The councilwoman, who represents the neighboring district, charged that Mr. Levin is simply playing to the anti-development crowd and is blind to the benefits of the development.
“I think people have a very difficult time understanding what is the issue that would allow for Council Member Levin to be able to support the project, considering that there’s so much being offered,” she said by phone Monday. “The most affected constituency is within my district. He is catering to the needs of those that have opposed in the past any type of rezoning and who would want for perhaps the remaining areas … to be rezoned for their self-interest in property value.”
Ms.
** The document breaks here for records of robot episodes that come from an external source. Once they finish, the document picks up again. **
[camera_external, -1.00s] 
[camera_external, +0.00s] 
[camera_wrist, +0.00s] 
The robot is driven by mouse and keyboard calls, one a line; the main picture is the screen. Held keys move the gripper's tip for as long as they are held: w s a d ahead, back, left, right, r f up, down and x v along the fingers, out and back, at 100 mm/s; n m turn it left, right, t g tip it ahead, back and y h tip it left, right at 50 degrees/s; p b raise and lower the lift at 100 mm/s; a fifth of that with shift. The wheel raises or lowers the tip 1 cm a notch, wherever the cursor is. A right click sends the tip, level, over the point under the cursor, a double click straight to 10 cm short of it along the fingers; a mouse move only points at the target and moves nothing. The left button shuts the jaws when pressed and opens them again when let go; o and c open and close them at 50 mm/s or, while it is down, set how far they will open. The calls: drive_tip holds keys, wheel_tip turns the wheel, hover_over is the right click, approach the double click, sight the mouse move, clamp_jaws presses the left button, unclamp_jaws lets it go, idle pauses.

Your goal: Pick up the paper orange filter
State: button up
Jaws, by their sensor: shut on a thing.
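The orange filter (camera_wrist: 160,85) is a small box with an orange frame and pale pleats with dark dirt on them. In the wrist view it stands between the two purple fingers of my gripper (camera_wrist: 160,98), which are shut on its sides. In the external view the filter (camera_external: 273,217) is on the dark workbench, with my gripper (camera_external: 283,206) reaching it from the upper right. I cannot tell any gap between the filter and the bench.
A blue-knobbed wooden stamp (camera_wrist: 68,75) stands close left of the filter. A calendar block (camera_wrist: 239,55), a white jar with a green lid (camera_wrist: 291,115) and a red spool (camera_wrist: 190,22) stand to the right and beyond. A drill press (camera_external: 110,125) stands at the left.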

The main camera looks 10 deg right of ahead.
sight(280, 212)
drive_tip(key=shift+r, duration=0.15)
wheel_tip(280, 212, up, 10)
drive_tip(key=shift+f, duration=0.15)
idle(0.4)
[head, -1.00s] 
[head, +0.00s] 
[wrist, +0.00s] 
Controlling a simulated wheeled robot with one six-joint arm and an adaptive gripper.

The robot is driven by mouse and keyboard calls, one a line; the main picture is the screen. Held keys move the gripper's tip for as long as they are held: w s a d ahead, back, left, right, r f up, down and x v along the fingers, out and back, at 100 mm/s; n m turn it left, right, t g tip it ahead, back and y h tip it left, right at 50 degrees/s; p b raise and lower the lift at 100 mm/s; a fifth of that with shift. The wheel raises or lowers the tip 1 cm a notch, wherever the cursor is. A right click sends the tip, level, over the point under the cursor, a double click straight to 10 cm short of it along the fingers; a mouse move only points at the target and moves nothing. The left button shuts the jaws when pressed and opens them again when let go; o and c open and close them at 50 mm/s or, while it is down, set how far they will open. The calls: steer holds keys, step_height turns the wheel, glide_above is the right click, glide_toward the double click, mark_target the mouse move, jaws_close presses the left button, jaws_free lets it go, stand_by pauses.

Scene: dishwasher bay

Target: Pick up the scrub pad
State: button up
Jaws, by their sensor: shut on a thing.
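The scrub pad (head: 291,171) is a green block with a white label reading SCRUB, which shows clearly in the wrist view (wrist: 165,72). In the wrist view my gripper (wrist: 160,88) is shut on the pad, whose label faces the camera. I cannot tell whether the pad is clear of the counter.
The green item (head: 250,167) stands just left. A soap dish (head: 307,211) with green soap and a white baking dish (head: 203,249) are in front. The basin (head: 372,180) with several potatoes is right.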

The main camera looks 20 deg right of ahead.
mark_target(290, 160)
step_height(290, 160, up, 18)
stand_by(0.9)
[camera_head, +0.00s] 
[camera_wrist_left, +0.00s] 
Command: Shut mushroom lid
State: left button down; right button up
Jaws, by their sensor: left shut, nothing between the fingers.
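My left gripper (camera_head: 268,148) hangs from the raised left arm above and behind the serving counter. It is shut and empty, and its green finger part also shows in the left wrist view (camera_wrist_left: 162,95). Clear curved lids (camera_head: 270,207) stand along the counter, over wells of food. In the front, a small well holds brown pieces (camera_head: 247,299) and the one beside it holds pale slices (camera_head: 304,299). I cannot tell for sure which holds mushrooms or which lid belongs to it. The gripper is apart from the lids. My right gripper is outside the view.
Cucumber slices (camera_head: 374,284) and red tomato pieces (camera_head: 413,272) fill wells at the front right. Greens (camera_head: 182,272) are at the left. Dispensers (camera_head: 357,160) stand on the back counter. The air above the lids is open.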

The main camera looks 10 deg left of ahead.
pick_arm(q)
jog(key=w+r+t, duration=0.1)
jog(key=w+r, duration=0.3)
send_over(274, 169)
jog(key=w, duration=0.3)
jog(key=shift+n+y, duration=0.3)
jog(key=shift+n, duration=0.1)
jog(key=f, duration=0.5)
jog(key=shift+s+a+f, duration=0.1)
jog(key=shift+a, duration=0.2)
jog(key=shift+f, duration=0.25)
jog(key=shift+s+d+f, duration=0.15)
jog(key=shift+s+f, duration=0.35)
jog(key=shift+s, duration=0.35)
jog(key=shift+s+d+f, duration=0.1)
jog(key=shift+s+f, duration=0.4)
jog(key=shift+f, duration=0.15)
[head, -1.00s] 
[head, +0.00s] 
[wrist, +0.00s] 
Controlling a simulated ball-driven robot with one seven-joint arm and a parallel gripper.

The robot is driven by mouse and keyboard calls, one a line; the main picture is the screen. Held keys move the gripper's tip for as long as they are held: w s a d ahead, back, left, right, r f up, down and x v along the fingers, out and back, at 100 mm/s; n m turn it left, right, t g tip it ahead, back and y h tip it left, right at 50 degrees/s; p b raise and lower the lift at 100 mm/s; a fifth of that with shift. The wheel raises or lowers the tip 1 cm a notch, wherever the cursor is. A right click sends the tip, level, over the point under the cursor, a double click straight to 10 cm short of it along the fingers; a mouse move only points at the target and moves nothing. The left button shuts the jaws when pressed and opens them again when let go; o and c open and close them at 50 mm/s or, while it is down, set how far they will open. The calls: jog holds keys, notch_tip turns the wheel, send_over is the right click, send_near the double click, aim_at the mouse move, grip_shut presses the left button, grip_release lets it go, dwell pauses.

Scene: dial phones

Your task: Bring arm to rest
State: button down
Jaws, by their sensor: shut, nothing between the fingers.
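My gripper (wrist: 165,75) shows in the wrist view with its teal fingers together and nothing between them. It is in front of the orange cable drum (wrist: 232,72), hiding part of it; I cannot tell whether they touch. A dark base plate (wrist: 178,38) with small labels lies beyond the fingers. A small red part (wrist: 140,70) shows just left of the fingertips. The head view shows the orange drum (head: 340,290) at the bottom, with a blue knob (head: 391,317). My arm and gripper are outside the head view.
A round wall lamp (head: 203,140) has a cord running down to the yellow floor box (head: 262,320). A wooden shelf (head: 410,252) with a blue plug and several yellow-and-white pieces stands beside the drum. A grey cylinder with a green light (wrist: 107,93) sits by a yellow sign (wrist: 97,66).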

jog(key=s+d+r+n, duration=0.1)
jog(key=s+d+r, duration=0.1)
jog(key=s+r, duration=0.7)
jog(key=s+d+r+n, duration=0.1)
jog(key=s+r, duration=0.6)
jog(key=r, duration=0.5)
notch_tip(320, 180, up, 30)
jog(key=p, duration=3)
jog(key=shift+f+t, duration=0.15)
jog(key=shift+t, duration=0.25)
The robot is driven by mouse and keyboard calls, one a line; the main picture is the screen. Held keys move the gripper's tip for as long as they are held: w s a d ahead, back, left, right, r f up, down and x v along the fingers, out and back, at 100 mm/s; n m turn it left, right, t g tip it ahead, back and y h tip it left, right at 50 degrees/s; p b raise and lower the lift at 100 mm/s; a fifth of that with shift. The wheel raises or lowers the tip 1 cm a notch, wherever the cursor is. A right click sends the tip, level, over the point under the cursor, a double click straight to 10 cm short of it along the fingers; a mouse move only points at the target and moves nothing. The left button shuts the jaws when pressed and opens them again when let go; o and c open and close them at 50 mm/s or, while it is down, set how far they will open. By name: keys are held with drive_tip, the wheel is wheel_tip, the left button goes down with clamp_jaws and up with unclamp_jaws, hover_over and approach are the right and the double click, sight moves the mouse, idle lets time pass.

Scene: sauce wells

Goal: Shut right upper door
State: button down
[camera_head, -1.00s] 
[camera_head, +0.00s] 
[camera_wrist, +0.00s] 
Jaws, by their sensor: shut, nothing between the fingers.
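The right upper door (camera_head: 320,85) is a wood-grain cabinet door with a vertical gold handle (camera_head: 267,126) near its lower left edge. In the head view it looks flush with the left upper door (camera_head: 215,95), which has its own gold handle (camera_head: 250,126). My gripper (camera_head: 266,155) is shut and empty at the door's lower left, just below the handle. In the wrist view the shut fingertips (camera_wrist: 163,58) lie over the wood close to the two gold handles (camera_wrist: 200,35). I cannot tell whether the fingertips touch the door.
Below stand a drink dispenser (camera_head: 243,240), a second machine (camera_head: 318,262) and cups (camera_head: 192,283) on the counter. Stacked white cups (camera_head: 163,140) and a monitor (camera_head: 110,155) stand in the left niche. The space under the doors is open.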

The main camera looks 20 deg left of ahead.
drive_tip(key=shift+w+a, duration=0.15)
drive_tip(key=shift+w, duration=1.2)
Reyna initially was against the development when it was first announced. She said she was ultimately swayed, however, by changes the developer made, including the addition of homeownership apartments.
Mr. Levin, asked about the skirmish with Ms. Reyna, declined to snipe, only taking a subtle jab at her change in position. “I have had the same position on this development,” he said. “The point of taking a reasonable position is that it’s easy to stand by because it does not change with the political winds.”
However the negotiations go between Mr. Levin and CPC, the firm has clearly played the political game well up until this point.
CPC executives, led by senior vice president Susan Pollock, won over numerous religious and nonprofit groups, which lauded the affordability levels. CPC has hired at least four consultants to handle relations with the city, politicians and the neighborhood, including Kasirer Consulting and Geto & deMilly. All told, the developer has paid at least $1 million in lobbying expenses since 2006, according to filings.
As to where the project goes from here, CPC must now negotiate with Mr. Levin to see if there is, indeed, a deal in which he and Mr. Lopez are willing to participate in.
“We have engaged in incredibly intense community involvement for over five years,” Ms. Pollock said. “We genuinely hope to engage in a dialogue with them in the coming days and reach accommodation on this, because it would be in no one’s interest to see this go down.”